Maintainers of C bindings, or anyone writing D programs that need to interface with a custom C codebase, may find this change particularly useful. Previously, symbols declared as extern(C), extern(Windows)(which is stdcall), and extern(Objective-C) in template mixins were improperly mangled as D symbols when the templates were mixed in at global scope. It was easy to work around if you didn’t need parameterization (just use string mixins), but if you did need it, then you were either stuck or had to jump through hoops.

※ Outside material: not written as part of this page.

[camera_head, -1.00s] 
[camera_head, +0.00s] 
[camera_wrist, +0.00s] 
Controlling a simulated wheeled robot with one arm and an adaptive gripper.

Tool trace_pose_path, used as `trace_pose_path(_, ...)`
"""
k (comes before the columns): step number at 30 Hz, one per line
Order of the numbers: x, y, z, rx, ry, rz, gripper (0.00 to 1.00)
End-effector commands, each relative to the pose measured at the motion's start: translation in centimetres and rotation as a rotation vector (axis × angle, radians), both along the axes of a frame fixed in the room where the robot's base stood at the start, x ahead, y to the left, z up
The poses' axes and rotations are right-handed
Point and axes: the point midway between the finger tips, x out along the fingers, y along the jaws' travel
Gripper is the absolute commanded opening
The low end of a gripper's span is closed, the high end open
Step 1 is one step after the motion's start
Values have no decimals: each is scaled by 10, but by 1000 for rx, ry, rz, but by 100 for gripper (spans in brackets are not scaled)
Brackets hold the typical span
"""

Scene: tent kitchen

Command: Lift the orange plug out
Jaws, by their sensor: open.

The root of the issue was that a template mixin introduces a new scope at the point it’s mixed in and creates aliases to the declarations inside that scope so that they may be accessed externally without the need for dot notation. This is a major convenience when only one instance of the template is mixed into a scope (as is the usual case) and allows for code to be written as if the template mixin doesn’t exist. In other words:

mixin template Foo(T)
    T x;

mixin Foo;

// Not required
// mixin Foo f;

// Allows this:
int main()
    x = 10;

    // Not required
    // f.x = 10;

The additional scope meant that, e.g., an extern(C) symbol in a template mixin was never in global scope, so it was mangled as a D symbol rather than a C symbol. With the change, such symbols are promoted from the mixin scope to the global scope and are properly mangled. Now you can choose either string mixins or template mixins for your C/stdcall /Objective-C boilerplate.

No more link.exe conflict

From the first alpha release of DMD, OPTLINK has been the default linker that ships with the compiler on Windows. When Walter Bright first started working on DMD, he used the existing C compiler backend he had been maintaining for 20 years. Since the backend already output object files in the Intel OMF format, he also decided to make use of OPTLINK; it had become a part of the C and C++ compiler package while he was at Borland. It was several years later that he added support Microsoft’s MSCOFF (PE) and the Microsoft linker, cl, to DMD. The fact that both the OPTLINK and cl executables were named link.exe wasn’t an issue early on, but over time it has begun to pop up more often, particularly when performing the compile and link steps separately.

With DMD 2.089, it will never be an issue again. The version of OPTLINK that ships with DMD has been renamed to optlink.exe.


DUB, the D build tool and package manager, has shipped with DMD for several releases. When executing dub on a properly configured source package, DMD is the default compiler. It also supports LDC (the LLVM-based D compiler) and GDC (the GCC-based D compiler, which is part of GCC 9) via command-line options, but the full range of DUB features haven’t been available for those compilers.

The latest version improves support for LDC. DUB command-line options to enable code coverage, profiling, keeping the stack frame, and separate linking now work with LDC. Target triples can be given to the --architecture (-a) switch to enable cross-compilation with LDC.